She-ra and the Princesses of Power is a 5 season Netflix cartoon that premiered in November of 2018, and finished it’s 5th and final season barely a year and a half later in May of this year. The final season was extremely well received, due to its strong emotional theme, well-explained complex topics, and the resolution and redemption of one of it’s strongest characters, Catra.
But the show did not hit only home runs, especially in regard to the strong narative of abuse that had been built up in previous seasons, and that's what I'm here to talk about today.
Let's talk about how to write abusive characters in fiction, and more specifically, how She-ra failed in regard to some of those characters.
Now before I get father into this, I want to just say that the final season of She-ra was, in my opinion, a fantastic end to a wonderful series. The amount of good that show did far outweighed any gripes I have with the show itself, and I honestly think it's a wonderful piece of media, albeit one with some missed opportunities.

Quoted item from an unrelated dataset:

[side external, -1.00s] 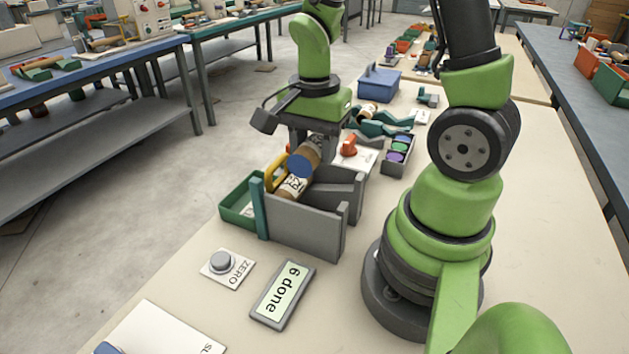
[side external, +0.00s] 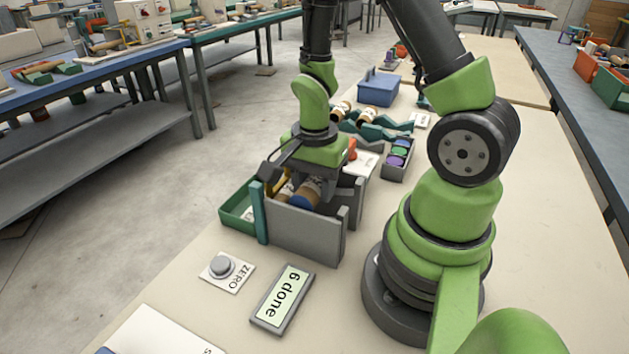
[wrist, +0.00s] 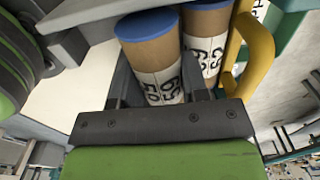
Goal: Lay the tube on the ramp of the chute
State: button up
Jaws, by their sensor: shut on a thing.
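A brown cardboard tube with a blue end cap and a white label is in my gripper, seen in the wrist view as the tube (wrist: 152,62). It also shows in the side view (side external: 307,192), low inside the grey-walled chute (side external: 305,232). My gripper (wrist: 158,98) is shut on this tube, and in the side view my wrist is right above the chute. A second blue-capped tube (wrist: 207,40) lies beside the held one in the chute, next to a yellow bar (wrist: 255,45). I cannot tell whether the held tube touches the ramp, as the walls hide its underside.
A green tray (side external: 236,212) adjoins the chute's left side. A ZERO button (side external: 222,266) and a display reading "6 done" (side external: 284,298) lie in front. Behind are a teal rack (side external: 370,128) with tubes, a blue box (side external: 379,86) and a grey tray of coloured caps (side external: 397,158).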

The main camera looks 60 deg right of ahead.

Anyways, back to the topic at hand.
She-ra is a very personal, character-driven show, with a strong emphasis on the cycle of abuse, and breaking free of said cycle. This is most strongly presented with the character of Shadow Weaver, the mother figure to the 2 main characters, Adora and Catra. Shadow Weaver is emotionally abusive to the both of them, but obviously hold Adora in higher regard than Catra, and gaslights and manipulates Adora significantly more, keeping Catra in check through physical and emotional abuse, while manipulating Adora into believing it is her duty to carry the responsibility for the both of them. If Catra is abused, it is Adora’s fault for not being better.
That’s the set up for the characters, and shapes both Catra and Adora’s actions throughout the series.
In the first season, we see Adora break free from the Horde after realizing that she is on the wrong side of the war, finding friends who she can depend on. She’s even shown an example of a healthy, non-abusive relationship in Glimmer and Angella. On the other side of the war, Catra stays with her abuser, Shadow Weaver. This shapes the conflict between Adora and Catra, as well as Catra’s motivations to take over the Horde., being that since Shadow Weaver has always lusted after power, Catra sees taking power as her only way to ‘best’ her, while still craving Shadow Weaver’s affection. This leads to Catra verbally and emotionally abusing others, most notably Scorpia.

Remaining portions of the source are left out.